The surge was sparked by comments from Arunish Chawla, Secretary of the Department of Disinvestment and Public Asset Management (DIPAM), during CNBC-TV18’s Budget 2025 Verdict discussion. Chawla reiterated the government’s commitment to supporting MTNL and BSNL in monetizing their assets to unlock value, clear liabilities, and revitalize the sector.
“We are going to assist MTNL and BSNL in monetizing their assets so that the value locked in can be redeployed, liabilities cleared, and the sector re-energized,” he stated.
MTNL, which has been weighed down by significant debt, was categorized as a Non-Performing Asset (NPA) by most state-owned banks in October last year. Additionally, Finance Minister Nirmala Sitharaman’s Union Budget 2025 speech introduced a new initiative aimed at providing broadband connectivity to select government schools and health centers.

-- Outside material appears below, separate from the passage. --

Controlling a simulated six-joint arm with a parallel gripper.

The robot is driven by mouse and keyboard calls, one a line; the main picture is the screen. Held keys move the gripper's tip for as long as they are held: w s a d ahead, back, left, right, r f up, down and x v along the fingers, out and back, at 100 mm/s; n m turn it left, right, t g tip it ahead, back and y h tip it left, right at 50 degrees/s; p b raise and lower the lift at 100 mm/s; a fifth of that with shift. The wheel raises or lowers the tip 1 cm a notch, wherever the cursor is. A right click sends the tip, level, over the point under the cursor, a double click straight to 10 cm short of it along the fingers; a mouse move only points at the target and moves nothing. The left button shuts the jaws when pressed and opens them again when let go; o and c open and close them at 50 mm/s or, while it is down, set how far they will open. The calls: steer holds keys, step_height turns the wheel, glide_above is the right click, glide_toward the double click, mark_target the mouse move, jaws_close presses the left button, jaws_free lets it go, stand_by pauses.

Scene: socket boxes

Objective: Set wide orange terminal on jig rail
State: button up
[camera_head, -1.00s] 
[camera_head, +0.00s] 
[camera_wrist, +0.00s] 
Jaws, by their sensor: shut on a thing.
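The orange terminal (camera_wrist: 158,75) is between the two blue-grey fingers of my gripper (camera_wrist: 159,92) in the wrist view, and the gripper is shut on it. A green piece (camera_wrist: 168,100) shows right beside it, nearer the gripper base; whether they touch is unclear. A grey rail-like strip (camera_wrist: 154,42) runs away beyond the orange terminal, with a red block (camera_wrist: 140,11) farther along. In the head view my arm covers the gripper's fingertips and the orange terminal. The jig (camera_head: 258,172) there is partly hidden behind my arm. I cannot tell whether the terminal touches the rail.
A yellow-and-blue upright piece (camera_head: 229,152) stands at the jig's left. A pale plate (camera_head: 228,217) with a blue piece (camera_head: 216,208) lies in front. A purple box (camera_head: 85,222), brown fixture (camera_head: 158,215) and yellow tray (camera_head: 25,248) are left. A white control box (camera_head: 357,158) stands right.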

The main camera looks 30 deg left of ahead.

This positive news boosted the entire telecom sector, with the BSE Telecom index rising 1.4% to 2,806.
However, despite the renewed focus on the telecom sector, the Indian government’s telecom revenue is expected to fall by over 33% to Rs 82,442.84 crore in FY26, down from Rs 1,23,357.20 crore in the current fiscal year, according to budget documents. This sharp decline comes despite anticipated payments from telecom operators for deferred spectrum and adjusted gross revenue (AGR) dues after the moratorium concludes in September 2025.
The government’s earnings from the telecom sector primarily stem from license fees and spectrum usage charges (SUC), both of which are linked to telcos’ AGR. Operators pay 8% of their AGR as license fees, while SUC, which had previously been around 3-4%, has now fallen below 1% after the removal of the 3% floor and the waiver on SUC for spectrum acquired post-July 2022. Revenue from captive telecom networks is derived from fixed license fees and a nominal one-time entry fee.
As of around 10:20 am, MTNL shares were trading at Rs 56.6 on the NSE, up 18.8% from the previous close. The stock has gained over 17% in the past three months.